Law Changes In "The Chavez Ravine" By Eric Avila

Throughout all of history, laws have been found to be manipulated by those in position of power, simply because laws are often vague, or subliminally discriminating toward minority groups that are vulnerable. Countless times, this has been the case, but this specific incident that is brought to light in the play, “Chavez Ravine,” by Culture Clash, is one that targets a specific group not because of their culture or color, but their socioeconomic status.

“Revisiting the Chavez Ravine,” by Eric Avila, also helps by introducing exclusive information, and providing another perspective. “Chavez Ravine” does a great job showing the importance of remembering this event and exposing the unlawful jurisdiction that allows socioeconomic injustice to take play because it serves as a precedent for future law legislature, insinuates that a community needs to unite in order to come out on top, and that American society tends to scapegoat for the sake of American patriotism.

Although the event at Chavez Ravine was very unfortunate for the community there, it serves as a precedent for future law legislature. For example, “.the 1994 Taft-Ellender Wagner Act. This act which enabled the replacement of so-called slums with public housing in cities throughout the nation” (Avila 125). This was thought to be an appropriate, righteous act, but in reality it was quite the opposite. It contradicted with the rights that were in place so that the people wouldn’t lose their homes and actually resulted in people losing their homes. Perhaps this stands as a great example for when legislature wants to infringe on the rights of the people for the “betterment” of all. That being said, anyone can refer to this moment in history, making it an influencer in any similar legislation in the future.

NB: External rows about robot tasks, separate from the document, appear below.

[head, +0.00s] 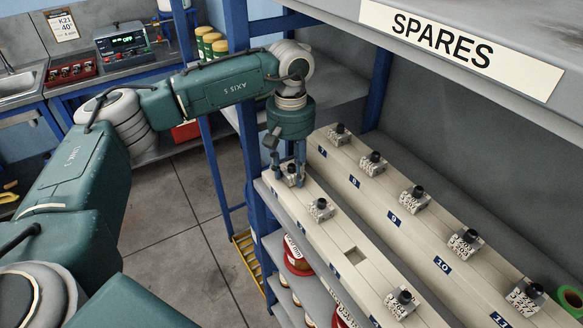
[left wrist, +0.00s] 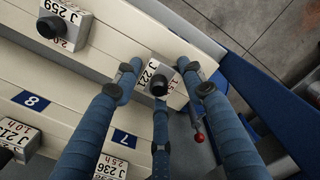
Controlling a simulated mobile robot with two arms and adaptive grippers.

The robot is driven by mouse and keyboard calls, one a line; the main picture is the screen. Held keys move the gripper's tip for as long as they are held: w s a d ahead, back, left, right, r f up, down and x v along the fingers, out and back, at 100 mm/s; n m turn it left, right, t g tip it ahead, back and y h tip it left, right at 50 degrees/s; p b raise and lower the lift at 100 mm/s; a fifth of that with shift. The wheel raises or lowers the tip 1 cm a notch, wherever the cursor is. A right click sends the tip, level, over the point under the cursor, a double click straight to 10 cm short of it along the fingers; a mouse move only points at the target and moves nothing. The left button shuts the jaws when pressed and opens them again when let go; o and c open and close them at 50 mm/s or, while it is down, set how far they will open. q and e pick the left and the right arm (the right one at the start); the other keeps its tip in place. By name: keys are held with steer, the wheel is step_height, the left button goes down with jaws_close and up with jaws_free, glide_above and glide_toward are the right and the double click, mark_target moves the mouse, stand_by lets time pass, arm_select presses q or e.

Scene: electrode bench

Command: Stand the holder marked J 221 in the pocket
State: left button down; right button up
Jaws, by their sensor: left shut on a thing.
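The holder marked J 221 (left wrist: 151,74) is a small speckled pale block with a black round knob. It is at the left end of the front rail (head: 332,235), and also shows in the head view (head: 291,179). My left gripper (head: 288,168) points down over it, and its blue fingers (left wrist: 160,78) are shut around it. I cannot tell whether the holder rests in the rail or is slightly raised. An empty square pocket (head: 356,256) shows farther along the front rail, between two other holders. My right gripper is not in view.
On the front rail, holder J 259 (left wrist: 66,22) stands beside J 221, and another holder (head: 402,302) stands past the pocket. The rear rail (head: 388,196) carries several holders and number labels. A SPARES shelf (head: 460,50) overhangs behind. A blue post (head: 243,110) stands left of the rails.

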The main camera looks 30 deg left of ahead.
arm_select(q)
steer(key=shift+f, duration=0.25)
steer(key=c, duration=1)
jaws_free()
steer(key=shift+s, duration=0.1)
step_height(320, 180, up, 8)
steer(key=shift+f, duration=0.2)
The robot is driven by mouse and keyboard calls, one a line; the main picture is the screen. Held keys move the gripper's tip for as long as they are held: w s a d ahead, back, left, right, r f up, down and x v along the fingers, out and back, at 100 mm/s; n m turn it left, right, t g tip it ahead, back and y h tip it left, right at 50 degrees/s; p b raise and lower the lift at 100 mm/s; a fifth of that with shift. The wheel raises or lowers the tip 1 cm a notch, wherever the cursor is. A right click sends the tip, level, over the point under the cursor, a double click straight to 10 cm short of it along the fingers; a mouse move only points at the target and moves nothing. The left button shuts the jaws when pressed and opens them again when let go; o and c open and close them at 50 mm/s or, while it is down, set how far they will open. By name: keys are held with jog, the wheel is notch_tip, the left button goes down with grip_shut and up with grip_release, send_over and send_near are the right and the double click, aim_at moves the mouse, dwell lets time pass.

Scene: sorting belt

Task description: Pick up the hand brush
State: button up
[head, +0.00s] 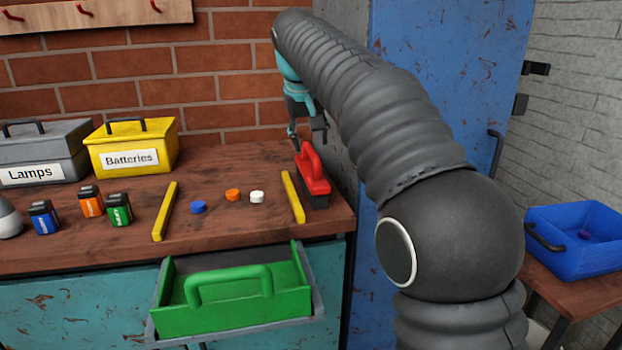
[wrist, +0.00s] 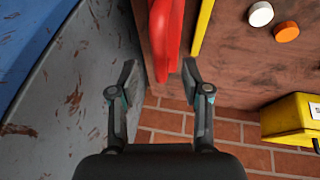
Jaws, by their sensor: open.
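The hand brush (head: 313,174) is red with a raised handle and dark bristles. It lies at the right end of the wooden worktop, beside a yellow strip. In the wrist view the red brush (wrist: 172,28) shows at the top centre, beyond the fingertips and roughly in line with the gap between them. My gripper (head: 307,133) is just behind and above the brush's far end in the head view. In the wrist view my gripper (wrist: 160,78) has its fingers spread apart with nothing between them. The lower part of the brush is hidden in the wrist view.
Two yellow strips (head: 165,211) flank blue, orange and white caps (head: 257,197). Several small batteries (head: 120,210), a yellow Batteries box (head: 132,148) and a grey Lamps box (head: 40,155) stand left. A blue cabinet (head: 440,70) stands right; a green tray (head: 232,305) sits in front.

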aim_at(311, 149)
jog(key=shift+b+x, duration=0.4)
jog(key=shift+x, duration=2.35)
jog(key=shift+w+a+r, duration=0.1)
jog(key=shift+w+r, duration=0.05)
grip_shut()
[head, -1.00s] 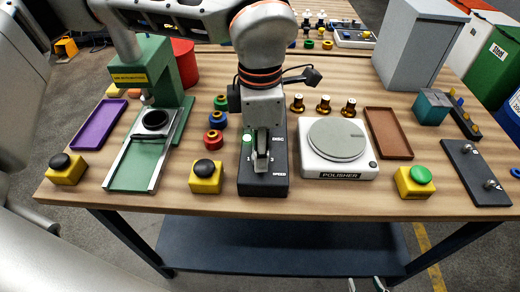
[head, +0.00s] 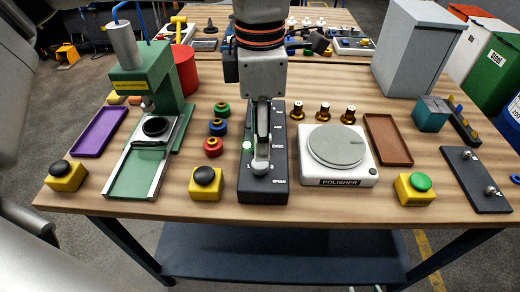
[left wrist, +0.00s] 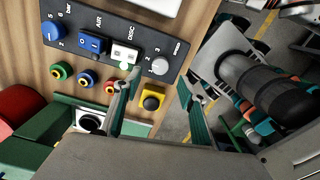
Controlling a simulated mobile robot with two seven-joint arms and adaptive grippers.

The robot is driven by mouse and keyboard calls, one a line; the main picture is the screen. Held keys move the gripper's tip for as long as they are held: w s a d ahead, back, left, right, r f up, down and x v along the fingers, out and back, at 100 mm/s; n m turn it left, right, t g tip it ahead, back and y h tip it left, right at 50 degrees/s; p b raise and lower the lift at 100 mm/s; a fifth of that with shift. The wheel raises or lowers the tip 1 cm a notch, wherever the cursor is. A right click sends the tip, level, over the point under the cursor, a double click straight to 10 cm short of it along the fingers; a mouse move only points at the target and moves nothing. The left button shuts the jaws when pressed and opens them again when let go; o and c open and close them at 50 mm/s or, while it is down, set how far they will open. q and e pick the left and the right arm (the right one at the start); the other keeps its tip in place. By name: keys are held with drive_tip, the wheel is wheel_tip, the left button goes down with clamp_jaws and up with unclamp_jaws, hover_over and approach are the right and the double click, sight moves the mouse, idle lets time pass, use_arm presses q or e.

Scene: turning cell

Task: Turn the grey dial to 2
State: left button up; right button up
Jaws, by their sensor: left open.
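A black control panel (head: 251,190) stands in the middle of the table, with the grey dial (left wrist: 160,65) at its SPEED end. In the head view my left gripper (head: 261,160) hangs over this end, seen edge-on, and hides most of the dial. In the left wrist view the two fingers of my left gripper (left wrist: 159,80) are apart, with the dial between their tips in the picture. Whether they touch it, and the dial's exact setting, I cannot tell. Two tips of my right gripper (head: 365,287) show apart at the bottom edge, away from the table.
A yellow box with a black button (head: 206,182) stands just left of the panel, the polisher (head: 338,160) just right. Coloured rings (head: 218,126) lie at the panel's left. The green press (head: 145,75) is further left. A grey cabinet (head: 415,50) stands back right.

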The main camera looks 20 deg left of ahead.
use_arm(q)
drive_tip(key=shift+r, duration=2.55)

In order for a community to fight against discriminatory laws and win, they must unite, and show heart; they must show strength in numbers, and not dwindle when the pressure is towering. Unfortunately, this was not the case in, “While most inhabitants of the Ravine abided by the instructions of the City Housing Authority, a handful of residents who did not share the official view of their neighborhood as a slum expressed their intention to remain in place” (Avila 125). Evidently, the people of Chavez Ravine were not unified when fighting for their rights. Most of the people accepted the money thinking it was a good deal, and others just didn’t mind conforming to an American ideology. Either way, the fact that they were not fighting as one, was a huge factor to why they lost their homes.

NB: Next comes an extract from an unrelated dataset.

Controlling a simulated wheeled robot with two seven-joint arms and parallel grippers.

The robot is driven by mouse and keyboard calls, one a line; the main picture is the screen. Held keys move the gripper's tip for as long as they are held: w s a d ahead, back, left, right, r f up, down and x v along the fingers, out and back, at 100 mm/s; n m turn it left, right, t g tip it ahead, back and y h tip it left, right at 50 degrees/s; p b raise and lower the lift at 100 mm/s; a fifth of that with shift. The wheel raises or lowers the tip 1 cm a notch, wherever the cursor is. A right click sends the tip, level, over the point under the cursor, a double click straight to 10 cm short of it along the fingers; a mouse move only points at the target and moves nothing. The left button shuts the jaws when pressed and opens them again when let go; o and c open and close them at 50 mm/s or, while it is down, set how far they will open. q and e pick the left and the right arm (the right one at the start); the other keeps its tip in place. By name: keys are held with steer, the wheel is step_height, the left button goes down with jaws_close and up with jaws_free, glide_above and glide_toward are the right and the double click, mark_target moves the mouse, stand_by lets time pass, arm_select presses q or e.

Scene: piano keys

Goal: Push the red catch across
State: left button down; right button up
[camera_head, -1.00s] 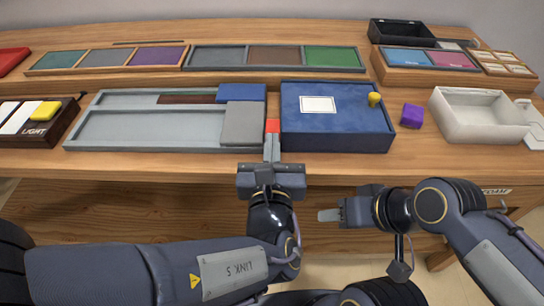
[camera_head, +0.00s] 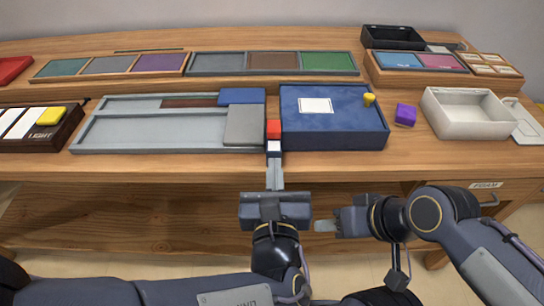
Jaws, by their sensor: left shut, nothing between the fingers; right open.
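The red catch (camera_head: 273,127) is a small red block in the narrow gap between the grey tray (camera_head: 160,131) and the blue box (camera_head: 335,128). A small white piece (camera_head: 274,146) is directly in front of it. My left gripper (camera_head: 274,172) is shut and empty, with its fingertips just in front of the white piece; I cannot tell whether they touch it. My right gripper (camera_head: 324,226) is open and empty, low in front of the table edge, to the right of the left gripper.
A grey block (camera_head: 245,124) and a blue block (camera_head: 241,96) lie at the grey tray's right end. A purple block (camera_head: 405,115) and a white bin (camera_head: 468,117) stand right of the blue box. The piano keys (camera_head: 35,125) are at far left. The table's front strip is clear.

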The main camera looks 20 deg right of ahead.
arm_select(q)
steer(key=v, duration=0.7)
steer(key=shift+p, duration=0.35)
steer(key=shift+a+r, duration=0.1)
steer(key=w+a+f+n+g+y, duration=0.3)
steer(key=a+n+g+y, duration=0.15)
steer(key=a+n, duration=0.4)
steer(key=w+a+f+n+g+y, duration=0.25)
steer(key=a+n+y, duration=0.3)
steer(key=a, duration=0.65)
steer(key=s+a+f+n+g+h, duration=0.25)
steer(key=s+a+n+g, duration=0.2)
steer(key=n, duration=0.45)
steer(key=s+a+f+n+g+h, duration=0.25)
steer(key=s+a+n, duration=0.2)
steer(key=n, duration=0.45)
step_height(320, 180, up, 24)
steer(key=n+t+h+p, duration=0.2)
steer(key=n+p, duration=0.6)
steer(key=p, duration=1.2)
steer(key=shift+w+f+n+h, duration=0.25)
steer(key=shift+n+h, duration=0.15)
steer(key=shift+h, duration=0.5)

As seen a lot throughout American history, society tends to scapegoat a certain group, typically a certain culture, for the sake of American patriotism. When this occurs, anything that opposes American ideology is painted as the “bad guy” in the picture. What ensues from this is the ability for Americans to feasibly criminalize anything in the path of what they envision; “The land of the free.” As seen in “Chavez Ravine,” city officials had no problem taking the homes away from residents and even had mass support from the conformed Americans, despite the blatant socioeconomic discrimination toward Chavez Ravine residents. This demonstrates the potentially criminal extent Americans are willing to achieve in order to pursue “liberty.” America likes to portray itself as an objective haven for every being, regardless of variance, yet the Chavez Ravine incident heavily contradicts with American ideology and values.

Ultimately, remembering the incident that happened at Chavez Ravine is important and beneficial to the nation. Because of it, we as a country are able to prevent some unjust laws from surfacing. Also, the occurrence has influenced the way cultures advocate for themselves; they are more unified, compared to that of the residents of Chavez Ravine. In addition, the general population is more supporting of these minority groups, or subcultures, than before. Lastly, scapegoating has become more difficult to stimulate.

Today, society, especially the media, has to be a lot more wary about their message if it comes with a malicious intent. This makes it less possible for patriotism to blind those who believe in the American dream. The outcome of Chavez Ravine may not have been fair, but it is a moment in history that will never be forgotten, and it shall forever be remembered as a blunder that we as a country want to eschew.